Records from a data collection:
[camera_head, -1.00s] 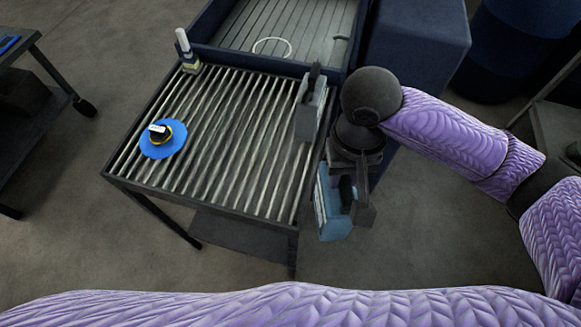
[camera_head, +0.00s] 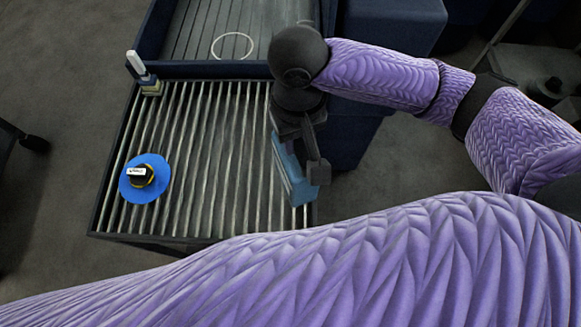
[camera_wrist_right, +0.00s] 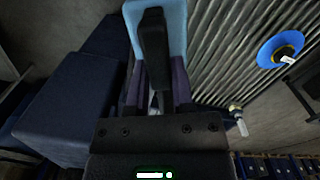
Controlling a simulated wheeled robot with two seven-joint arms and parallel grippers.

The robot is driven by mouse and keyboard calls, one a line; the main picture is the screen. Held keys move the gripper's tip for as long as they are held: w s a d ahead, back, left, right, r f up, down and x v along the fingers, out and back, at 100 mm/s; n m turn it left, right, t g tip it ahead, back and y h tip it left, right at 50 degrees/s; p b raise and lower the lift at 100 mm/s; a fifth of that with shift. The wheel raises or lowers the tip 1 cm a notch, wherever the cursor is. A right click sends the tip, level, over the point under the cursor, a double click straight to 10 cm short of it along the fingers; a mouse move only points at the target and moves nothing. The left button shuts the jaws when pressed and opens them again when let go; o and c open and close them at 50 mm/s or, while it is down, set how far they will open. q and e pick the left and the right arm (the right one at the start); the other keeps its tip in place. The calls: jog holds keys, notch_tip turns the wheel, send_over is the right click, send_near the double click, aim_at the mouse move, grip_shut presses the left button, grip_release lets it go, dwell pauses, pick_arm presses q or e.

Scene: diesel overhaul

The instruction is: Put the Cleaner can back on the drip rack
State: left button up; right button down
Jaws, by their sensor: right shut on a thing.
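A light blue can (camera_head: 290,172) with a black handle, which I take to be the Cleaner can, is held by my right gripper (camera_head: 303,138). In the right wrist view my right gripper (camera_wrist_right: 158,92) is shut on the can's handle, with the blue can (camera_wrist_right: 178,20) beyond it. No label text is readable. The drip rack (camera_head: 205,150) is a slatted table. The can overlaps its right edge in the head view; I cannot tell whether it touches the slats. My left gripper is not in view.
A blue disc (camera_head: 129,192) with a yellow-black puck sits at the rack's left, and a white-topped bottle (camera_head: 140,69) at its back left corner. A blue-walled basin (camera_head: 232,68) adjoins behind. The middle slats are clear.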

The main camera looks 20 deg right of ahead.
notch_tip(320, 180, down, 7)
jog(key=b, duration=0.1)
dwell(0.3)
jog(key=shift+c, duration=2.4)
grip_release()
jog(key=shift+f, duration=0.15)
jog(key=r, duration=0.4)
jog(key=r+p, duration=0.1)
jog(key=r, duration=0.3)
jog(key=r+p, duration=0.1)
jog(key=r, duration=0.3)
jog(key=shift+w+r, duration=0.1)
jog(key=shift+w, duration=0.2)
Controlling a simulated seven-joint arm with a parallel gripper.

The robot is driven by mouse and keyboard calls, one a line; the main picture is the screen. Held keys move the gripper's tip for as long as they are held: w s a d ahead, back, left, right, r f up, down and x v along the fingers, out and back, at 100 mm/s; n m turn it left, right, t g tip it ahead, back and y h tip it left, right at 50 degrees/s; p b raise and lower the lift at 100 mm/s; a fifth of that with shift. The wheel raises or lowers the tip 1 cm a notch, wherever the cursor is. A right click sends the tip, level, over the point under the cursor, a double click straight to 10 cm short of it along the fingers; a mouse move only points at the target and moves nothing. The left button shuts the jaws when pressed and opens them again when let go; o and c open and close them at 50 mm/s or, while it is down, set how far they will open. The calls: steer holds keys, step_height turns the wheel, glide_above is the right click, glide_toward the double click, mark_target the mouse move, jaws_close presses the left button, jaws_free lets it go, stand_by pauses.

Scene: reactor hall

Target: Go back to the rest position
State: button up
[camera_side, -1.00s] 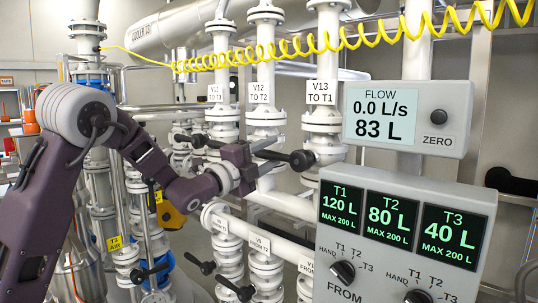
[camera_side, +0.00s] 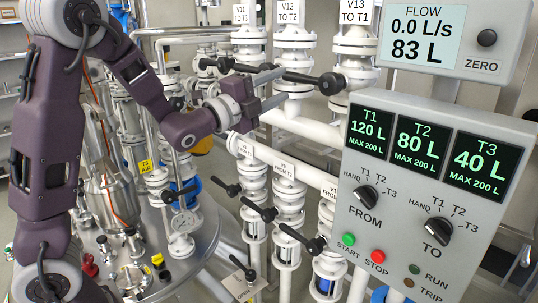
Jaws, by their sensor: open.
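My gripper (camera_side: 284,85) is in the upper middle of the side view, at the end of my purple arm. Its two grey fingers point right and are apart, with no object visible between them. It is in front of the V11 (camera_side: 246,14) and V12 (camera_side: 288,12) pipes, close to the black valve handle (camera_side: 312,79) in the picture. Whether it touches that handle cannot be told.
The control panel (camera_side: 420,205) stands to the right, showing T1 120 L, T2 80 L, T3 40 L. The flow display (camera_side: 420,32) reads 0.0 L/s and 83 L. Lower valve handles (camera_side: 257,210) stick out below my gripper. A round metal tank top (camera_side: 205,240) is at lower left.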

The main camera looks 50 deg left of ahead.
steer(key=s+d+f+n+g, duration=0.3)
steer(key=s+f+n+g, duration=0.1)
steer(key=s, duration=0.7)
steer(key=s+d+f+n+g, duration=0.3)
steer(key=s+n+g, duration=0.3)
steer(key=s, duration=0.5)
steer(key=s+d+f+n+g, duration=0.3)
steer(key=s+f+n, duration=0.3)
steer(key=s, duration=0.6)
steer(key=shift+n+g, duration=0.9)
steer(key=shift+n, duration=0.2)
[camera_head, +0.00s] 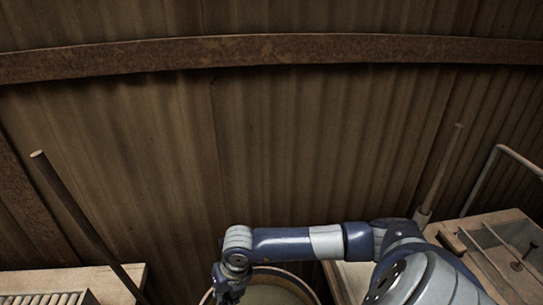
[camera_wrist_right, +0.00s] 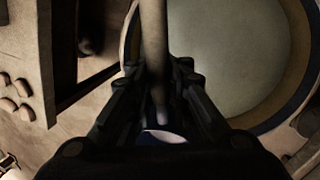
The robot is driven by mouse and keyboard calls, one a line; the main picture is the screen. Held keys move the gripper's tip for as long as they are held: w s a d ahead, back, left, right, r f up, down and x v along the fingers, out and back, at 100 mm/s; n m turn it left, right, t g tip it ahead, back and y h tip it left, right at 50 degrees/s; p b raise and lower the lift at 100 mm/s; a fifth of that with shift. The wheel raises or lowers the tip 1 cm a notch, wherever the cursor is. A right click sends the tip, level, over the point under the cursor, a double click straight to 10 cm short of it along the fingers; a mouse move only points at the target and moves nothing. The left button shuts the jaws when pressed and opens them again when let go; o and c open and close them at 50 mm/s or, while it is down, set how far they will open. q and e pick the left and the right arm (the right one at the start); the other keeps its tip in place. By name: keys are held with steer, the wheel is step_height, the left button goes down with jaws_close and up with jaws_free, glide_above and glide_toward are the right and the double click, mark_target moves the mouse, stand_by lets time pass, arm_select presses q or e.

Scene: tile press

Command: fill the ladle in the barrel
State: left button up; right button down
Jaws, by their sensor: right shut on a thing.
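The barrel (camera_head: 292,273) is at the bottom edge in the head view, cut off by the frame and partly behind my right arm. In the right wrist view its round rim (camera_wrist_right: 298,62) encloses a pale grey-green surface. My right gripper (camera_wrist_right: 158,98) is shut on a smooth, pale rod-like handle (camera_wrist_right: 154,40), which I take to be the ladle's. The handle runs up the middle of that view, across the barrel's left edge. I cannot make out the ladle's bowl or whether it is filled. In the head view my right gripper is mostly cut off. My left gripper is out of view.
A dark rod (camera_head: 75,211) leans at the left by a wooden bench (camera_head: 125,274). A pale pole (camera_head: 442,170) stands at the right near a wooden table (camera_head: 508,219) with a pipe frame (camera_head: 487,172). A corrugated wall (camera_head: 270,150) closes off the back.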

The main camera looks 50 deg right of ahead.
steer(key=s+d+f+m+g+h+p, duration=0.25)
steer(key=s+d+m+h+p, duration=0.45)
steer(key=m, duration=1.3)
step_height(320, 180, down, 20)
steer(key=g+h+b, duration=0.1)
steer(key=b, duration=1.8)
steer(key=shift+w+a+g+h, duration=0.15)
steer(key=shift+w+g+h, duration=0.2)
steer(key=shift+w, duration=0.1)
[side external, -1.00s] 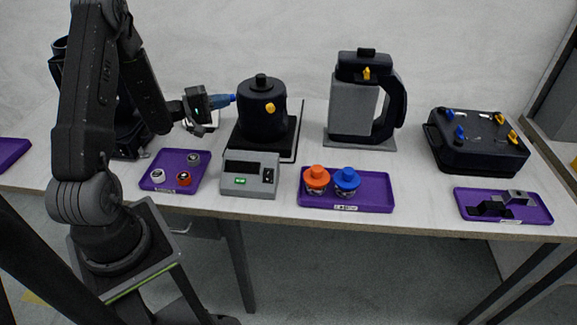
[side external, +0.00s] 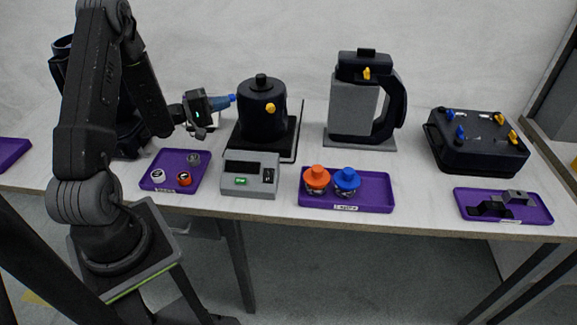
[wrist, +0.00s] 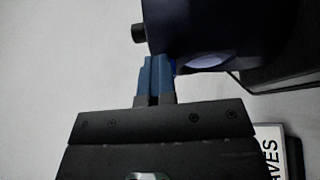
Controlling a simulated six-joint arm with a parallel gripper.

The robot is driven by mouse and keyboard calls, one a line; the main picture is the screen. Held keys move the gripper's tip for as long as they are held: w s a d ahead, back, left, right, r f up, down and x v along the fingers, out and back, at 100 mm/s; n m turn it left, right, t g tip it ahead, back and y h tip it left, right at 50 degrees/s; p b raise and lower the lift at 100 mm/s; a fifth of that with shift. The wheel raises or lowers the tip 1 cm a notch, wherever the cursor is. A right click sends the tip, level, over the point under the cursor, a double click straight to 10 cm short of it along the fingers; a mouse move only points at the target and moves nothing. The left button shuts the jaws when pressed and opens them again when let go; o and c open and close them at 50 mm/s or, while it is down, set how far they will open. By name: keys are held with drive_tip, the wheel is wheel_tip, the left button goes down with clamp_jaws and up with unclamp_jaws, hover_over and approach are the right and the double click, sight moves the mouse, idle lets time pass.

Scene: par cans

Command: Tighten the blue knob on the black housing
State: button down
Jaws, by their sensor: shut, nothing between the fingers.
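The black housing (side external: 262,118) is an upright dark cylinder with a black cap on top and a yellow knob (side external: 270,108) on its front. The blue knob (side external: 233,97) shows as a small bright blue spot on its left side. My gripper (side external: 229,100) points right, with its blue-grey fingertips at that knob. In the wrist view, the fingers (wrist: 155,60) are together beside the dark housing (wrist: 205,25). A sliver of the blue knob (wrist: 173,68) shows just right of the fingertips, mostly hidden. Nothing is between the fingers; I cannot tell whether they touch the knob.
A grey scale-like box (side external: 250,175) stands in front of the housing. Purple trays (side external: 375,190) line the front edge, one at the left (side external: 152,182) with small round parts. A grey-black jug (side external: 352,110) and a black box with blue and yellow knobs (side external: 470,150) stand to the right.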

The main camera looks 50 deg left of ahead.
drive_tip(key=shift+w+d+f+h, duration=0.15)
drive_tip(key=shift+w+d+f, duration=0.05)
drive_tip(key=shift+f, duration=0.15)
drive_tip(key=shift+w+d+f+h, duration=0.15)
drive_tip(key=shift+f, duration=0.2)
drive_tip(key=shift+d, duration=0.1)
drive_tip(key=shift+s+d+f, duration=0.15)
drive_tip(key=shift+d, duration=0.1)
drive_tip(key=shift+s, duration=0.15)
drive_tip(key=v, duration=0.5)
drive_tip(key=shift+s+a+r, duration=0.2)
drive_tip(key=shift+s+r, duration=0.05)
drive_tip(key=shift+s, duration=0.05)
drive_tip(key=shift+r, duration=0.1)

EXERCISE INSTRUCTIONS:
Above are records with pictures. Reproduce exactly only the lines from the line with "State: button up" through the line with "[camera_side, +0.00s]", both ends included, and leave the pictures out.

OUTPUT FOR THIS TASK:
State: button up
[camera_side, -1.00s] 
[camera_side, +0.00s] 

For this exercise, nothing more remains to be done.